IV. Kesimpulan (kontrol komposisi pada Karakter letusan). Komposisi kimia memiliki pengaruh yang relatif kecil dalam menentukan apakah letusan berkarakter efusif atau eksplosif. Sifat letusan bersifat eksplosif sementara atau berkelanjutan sangat ditentukan oleh kecepatan munculnya magma dan kemampuan gelembung gas untuk naik, dan memisahkan diri dari magma. eksplosif transient terjadi ketika gas memisah dan naik melalui magma dalam bentuk gelembung besar yang sedikit sedangkan aktivitas eksplosif berkelanjutan terjadi ketika ada sedikit pemisahan gas dari magma dan banyak gelembung kecil hadir. Dua jenis utama dari ledakan transien dikenal - strombolian dan Vulcanian - dan mereka sangat terkait dengan jenis magma tertentu. Erupsi Strombolian berasosiasi dengan magma basaltik sedangkan vulcanian explosion berasosiasi dengan magma intermediate. Untuk aktivitas eksplosif berkelanjutan perbedaan utama ada pada distribusi ukuran bahan yang dikeluarkan di letusan Hawaiian dan Plinian. Erupsi hawaiian memprodusi gumpalan lava yang cair dan besar sedangkan erupsi plinian memproduksi class yang lebih kecil.

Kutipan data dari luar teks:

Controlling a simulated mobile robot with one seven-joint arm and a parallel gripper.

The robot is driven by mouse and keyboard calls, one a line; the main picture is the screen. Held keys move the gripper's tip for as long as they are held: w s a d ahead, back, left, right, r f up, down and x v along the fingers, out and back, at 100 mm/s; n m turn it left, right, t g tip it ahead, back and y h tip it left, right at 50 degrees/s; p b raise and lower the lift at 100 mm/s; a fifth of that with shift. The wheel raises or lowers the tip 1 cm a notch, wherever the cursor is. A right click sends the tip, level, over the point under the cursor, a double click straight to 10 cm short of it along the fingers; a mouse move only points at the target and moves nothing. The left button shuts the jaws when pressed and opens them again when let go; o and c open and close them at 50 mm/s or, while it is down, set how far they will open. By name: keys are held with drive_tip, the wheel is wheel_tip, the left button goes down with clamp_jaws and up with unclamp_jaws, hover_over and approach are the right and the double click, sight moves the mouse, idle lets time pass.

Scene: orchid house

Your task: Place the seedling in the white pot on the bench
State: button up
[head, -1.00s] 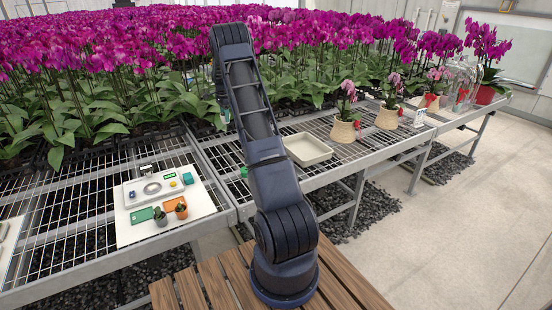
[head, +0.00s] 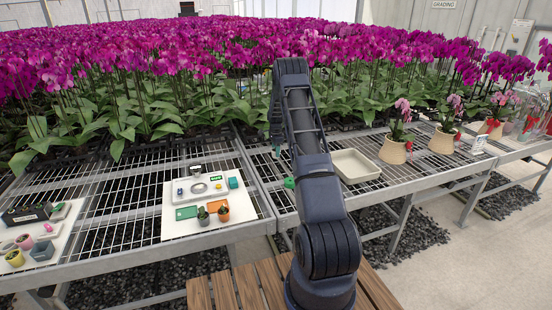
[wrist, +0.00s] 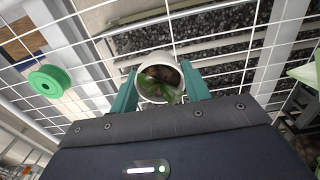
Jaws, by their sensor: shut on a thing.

V. Magnitudo dari sejarah erupsi gunung api Aktivitas gunungapi selalu direkam oleh para ahli gunungapi yang diukur berdasaarkan jumlah saksi mata, data geofisika yang terkumpul, pemetaan geologi, dan studi pengindraan jauh yag kemudian direkontruksi. Skala erupsi biasa diklasifikasikan dalam Volcanic Explosivity Index atau biasa disebut VEI. Metode klasifikasi ini berdasarkan magnitude dan intensitas erupsi. Magnitudo erupsi biasa didefinisikan sebagai total volume atau massa material hasil erupsi. Sedangkan intensitas adalah ukuran volumetric massa hasil erupsi. Skala VEI menunjukkan skala angka 0 – 8 yang merupakan gabungan dari magnitudo dan intensitas erupsi.
Walaupun skala VEI biasa digunakan, sistem ini sebenarnya memiliki beberapa kekurangan. Salah satunya adalah beberapa erupsi effusif yang memiliki kecepatan erupsi yang tinggi, mengeluarkan lava dalam volume yang besar serta menimbulkan banyak korban, cenderung dianggap memiliki nilai VEI yang rendah karena VEI hanya menilai erupsi yang explosif. Oleh karena itu, perhitungan magnitude dan intensitas erupsi biasanya dipisahkan masing-masing. Perhitungan magnitude sendiri menggunakan rumus : 𝒎𝒂𝒈𝒏𝒊𝒕𝒖𝒅𝒐 = 𝒍𝒐𝒈𝟏𝟎 𝑴𝒆 − 𝟕 dimana Me adalah total massa hasil erupsi (dalam kg). Sedangkan nilai intensitas dihitung dengan
𝒊𝒏𝒕𝒆𝒏𝒔𝒊𝒕𝒂𝒔 = 𝒍𝒐𝒈𝟏𝟎 𝑴𝒇 + 𝟑 dengan Mf adalah laju aliran (dalam kg/s). Bilangan bulat yang ada dalam perhitungan digunakan karena beberapa erupsi memiliki massa hasil erupsi kurang dari 107 kg atau laju alirannya kurang dari 103 kg/s. Sistem ini bermanfaat untuk membandingkan langsung antara explosif erupsi dan effusive erupsi. Dari tabel bisa dilihat kegunaan sistem yang baru untuk mengklasifikasikan beberapa erupsi. Untuk erupsi explosif, nilai VEI bisa digunakan untuk nilai magnitude, namun tidak bisa digunakan untuk erupsi effusif seperti erupsi gunung Mauna Loa tahun 1950 dan erupsi Gunung Eta tahun 1991 – 1993. Pada erupsi Gunung Kilauea, karena merupakan erupsi effusive, jadi erupsi ini memiliki nilai VEI yang rendah dan juga nilai magnitude serta intensitas yang rendah namun cukup destruktif. Selain itu, erupsi gunung Etna di Sicillia. Erupsi yang dominan lava aliran ini juga cukup memakan banyak korban. Biasanya erupsi ini cenderung menghancurkan desa-desa di sisi gunung dimana lava mengalir. Perbandingannya bisa dilihat pada erupsi Gunung Tambora dimana cakupan erupsinya bisa mencapai 40-50 km dengan asapnya menutupi daerah hampir seluas 600 km dalam 2 hari yang menyebabkan perubahan iklim mendadak.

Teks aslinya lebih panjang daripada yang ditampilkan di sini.